A version of this blog first appeared on Channel Futures 

A couple of decades ago I sat down with my manager to consider how to improve the project’s operating margins. The conversation went something like this: 

“Let’s replace some high-cost resources with cheaper ones.” 

“Can we reduce the bandwidth of the internet links?” 

“Should we move from AT&T to Singtel?” 

“Could we move to a smaller offsite delivery center?” 

These were the typical avenues that we considered. I’m quite sure this resonates with a lot of the readers who worked in IT services leadership positions with P&L responsibilities in those days. 

Twenty years later, I would say that this kind of cost-cutting pressure happens on a much larger scale today for delivery teams. With the evolving macroeconomic conditions and their impact across industries, service providers and enterprise IT teams are increasingly challenged with delivering differentiated and cost-effective services while striving to maintain and/or improve their operating margins.
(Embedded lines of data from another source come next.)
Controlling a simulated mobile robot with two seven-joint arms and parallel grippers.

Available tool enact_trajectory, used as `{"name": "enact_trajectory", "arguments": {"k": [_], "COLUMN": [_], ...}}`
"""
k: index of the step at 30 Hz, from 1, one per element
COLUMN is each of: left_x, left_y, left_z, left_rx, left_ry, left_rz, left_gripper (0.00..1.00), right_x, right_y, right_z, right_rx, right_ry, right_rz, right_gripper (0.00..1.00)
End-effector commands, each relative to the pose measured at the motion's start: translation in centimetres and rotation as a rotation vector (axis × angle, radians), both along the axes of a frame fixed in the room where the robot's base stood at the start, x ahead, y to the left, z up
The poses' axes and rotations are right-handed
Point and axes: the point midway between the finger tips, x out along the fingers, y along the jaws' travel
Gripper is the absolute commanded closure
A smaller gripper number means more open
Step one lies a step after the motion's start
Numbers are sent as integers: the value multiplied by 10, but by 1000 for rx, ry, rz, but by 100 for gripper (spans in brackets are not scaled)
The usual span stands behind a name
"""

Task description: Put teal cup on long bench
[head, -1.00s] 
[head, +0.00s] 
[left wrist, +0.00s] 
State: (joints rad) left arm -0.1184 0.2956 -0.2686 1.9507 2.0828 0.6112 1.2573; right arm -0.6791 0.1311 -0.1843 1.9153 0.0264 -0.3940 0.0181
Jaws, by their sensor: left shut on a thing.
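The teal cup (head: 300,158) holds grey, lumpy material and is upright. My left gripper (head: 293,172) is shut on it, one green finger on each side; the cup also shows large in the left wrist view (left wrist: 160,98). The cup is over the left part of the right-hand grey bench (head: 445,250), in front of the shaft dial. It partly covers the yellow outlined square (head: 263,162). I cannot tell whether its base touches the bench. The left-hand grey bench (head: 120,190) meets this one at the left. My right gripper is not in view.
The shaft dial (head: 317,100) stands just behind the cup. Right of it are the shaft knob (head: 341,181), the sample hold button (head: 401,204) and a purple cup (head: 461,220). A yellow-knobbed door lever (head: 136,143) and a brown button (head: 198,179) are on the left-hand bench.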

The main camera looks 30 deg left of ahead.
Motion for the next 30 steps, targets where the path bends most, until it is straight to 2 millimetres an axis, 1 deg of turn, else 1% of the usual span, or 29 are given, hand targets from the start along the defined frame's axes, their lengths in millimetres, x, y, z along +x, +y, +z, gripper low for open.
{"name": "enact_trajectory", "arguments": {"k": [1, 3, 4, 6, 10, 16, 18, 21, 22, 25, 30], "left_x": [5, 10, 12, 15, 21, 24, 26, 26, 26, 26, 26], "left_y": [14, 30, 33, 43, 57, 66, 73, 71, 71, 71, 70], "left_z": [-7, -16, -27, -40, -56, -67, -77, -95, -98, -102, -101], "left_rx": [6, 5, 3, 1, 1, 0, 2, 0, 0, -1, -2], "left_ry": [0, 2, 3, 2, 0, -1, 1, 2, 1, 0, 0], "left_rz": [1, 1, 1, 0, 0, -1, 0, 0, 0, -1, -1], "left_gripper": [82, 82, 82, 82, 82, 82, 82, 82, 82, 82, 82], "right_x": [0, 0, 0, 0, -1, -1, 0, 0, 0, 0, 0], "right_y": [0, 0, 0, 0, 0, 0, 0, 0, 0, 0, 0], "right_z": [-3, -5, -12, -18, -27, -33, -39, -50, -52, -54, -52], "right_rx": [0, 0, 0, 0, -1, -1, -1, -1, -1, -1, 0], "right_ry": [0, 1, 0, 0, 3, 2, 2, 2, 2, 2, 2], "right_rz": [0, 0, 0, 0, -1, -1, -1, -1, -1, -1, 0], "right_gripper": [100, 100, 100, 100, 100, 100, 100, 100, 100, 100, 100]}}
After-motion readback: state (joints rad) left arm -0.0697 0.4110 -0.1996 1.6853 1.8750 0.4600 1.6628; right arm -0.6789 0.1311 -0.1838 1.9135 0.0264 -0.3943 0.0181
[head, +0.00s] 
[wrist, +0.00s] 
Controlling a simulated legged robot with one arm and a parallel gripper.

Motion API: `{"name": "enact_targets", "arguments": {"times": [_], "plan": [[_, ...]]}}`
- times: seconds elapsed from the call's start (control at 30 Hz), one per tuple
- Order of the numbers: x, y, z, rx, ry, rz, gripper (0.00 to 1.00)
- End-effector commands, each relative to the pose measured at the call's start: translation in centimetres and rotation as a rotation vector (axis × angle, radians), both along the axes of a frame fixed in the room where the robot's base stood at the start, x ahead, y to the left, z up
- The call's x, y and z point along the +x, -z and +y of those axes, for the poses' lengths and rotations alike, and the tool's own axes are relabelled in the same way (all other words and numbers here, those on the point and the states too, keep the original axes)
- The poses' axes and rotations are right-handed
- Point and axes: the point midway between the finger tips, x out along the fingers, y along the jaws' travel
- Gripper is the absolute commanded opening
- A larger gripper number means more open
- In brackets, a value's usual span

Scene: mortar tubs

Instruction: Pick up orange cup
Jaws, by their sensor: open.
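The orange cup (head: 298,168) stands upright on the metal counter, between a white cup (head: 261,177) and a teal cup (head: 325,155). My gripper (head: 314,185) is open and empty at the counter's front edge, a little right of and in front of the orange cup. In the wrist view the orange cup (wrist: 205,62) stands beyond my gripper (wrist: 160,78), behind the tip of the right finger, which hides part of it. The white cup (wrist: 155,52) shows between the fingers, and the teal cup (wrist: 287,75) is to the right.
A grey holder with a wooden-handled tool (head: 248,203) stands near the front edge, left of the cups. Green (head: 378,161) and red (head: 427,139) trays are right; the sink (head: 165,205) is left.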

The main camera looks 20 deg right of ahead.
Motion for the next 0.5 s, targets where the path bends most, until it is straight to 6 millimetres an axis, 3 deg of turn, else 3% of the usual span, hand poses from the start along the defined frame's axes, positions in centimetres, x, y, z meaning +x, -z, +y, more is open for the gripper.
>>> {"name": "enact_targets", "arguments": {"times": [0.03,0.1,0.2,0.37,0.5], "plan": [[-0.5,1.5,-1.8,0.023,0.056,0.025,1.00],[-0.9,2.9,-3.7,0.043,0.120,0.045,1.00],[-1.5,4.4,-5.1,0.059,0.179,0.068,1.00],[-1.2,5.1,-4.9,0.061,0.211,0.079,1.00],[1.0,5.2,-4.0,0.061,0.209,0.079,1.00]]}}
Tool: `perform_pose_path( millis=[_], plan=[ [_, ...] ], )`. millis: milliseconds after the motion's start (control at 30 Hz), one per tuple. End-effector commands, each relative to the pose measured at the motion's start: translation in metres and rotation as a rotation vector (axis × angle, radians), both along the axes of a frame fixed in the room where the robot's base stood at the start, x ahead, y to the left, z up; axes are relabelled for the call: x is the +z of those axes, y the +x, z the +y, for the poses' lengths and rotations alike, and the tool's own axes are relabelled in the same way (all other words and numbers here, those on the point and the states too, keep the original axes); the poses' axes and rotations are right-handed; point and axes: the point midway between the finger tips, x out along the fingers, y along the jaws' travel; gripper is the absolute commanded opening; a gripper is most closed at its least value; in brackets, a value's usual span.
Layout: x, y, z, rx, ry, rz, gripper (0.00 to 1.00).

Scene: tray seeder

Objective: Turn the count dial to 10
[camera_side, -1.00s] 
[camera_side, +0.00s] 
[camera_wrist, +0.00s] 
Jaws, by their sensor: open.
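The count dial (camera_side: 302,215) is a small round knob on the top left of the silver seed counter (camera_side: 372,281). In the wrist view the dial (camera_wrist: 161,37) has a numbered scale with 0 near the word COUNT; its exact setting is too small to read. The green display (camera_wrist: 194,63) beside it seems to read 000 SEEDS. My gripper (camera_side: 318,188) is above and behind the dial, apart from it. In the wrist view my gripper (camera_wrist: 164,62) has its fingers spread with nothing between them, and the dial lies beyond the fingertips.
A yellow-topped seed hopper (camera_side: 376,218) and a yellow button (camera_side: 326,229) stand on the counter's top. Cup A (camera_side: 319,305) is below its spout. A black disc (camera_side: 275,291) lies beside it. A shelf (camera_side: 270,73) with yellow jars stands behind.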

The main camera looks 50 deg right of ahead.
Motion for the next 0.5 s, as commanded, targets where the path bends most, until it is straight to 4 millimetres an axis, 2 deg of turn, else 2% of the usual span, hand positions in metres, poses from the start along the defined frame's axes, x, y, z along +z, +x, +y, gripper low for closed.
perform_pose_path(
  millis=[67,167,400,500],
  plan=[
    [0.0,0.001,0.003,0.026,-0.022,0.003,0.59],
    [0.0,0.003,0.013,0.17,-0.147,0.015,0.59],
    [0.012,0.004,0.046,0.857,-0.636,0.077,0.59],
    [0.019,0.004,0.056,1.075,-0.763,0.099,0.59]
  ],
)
This has pushed organizations to increasingly look at modern IT management tools to enable them to drive profitable margins, while not compromising on the quality of service to their customers. 

Enter IT Management Tools 

For decades, service provider organizations have tried using different tools to enable their operations. Until about a decade ago, positioning multiple tools as part of the solution was a norm. These were either siloed tools or different tools from the same vendor. Multiple resources were put in place to manage these tools. The picture below is a typical representation of how many tools were used. 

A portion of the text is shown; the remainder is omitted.